One of her first gardens was mass plantings of Asiatic lilies, irises and daylilies. "All I was thinking about was the flowers and not the foliage," she said. "They all had spiky leaves and were wrong together."

There still are spiky daylilies in her garden, but now they're arching over spotted pulmonaria, and tidy boxwood shrubs mingle with allium.

Passing on a passion

"I fuss over the details," said the admitted perfectionist. "I'm sure I got it from my meticulous father."

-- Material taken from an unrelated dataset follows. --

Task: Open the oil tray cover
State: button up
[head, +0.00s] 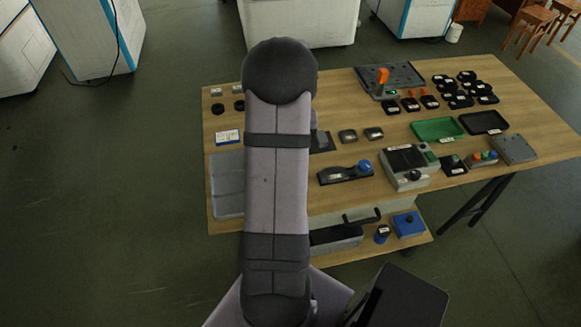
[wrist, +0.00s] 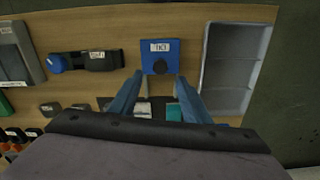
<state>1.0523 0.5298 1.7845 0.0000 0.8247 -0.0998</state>
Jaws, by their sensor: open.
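A small blue box (wrist: 160,48) with a white label and a dark round knob (wrist: 160,66) stands on the wooden table in the wrist view. The label looks upside down and is too small to read surely; the box appears to be the oil tray with its cover shut. My gripper (wrist: 158,77) is open and empty, its two blue fingers spread. In the picture the fingertips lie just below the box, either side of the knob; I cannot tell their height above it. In the head view my arm hides the gripper and this box.
A grey tray (head: 228,185) lies at the table's left; in the wrist view it stands right of the box (wrist: 228,70). A dark base with a blue knob (head: 345,174) is nearby. Another blue box (head: 408,224) sits on the lower shelf. Several small parts crowd the table's right.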

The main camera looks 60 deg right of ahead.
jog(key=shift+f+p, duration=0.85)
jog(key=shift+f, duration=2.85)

Fussing over the details is only one of the chores in what Dirks calls her "high-maintenance gardens." She spends many hours each week weeding, deadheading, transplanting and hauling mulch and hoses up and down steps. Her husband, Arnie, lends needed muscle for building stairs and mowing the three levels. But the garden has always been Dirks' responsibility -- and her obsession. She doesn't force her two children, Laura and Devon, to help with garden tasks.

"But I hope they'll want a garden of their own someday," she said.

Dirks will likely get her wish. Her teenage daughter, Laura Quist, already plants an annual pot each spring and cooks with herbs from the garden. But Dirks never realized how much the gardens meant to her daughter until she discovered Quist had nominated her for the Beautiful Gardens contest.

In her letter to Home+Garden, Quist wrote about her mother's special talent for creating a one-of-a-kind English style garden. Quist said that by observing her mother's dedication, she has learned patience, commitment, and a sense of nurture.

"I get a deeper appreciation for the gardens when I see mom's passion and how happy she is when she's working in the garden," Quist said.

Like her guiding spirits, Jekyll and Verey, Dirks is passing on her love of gardening -- with an English flair -- to the next generation.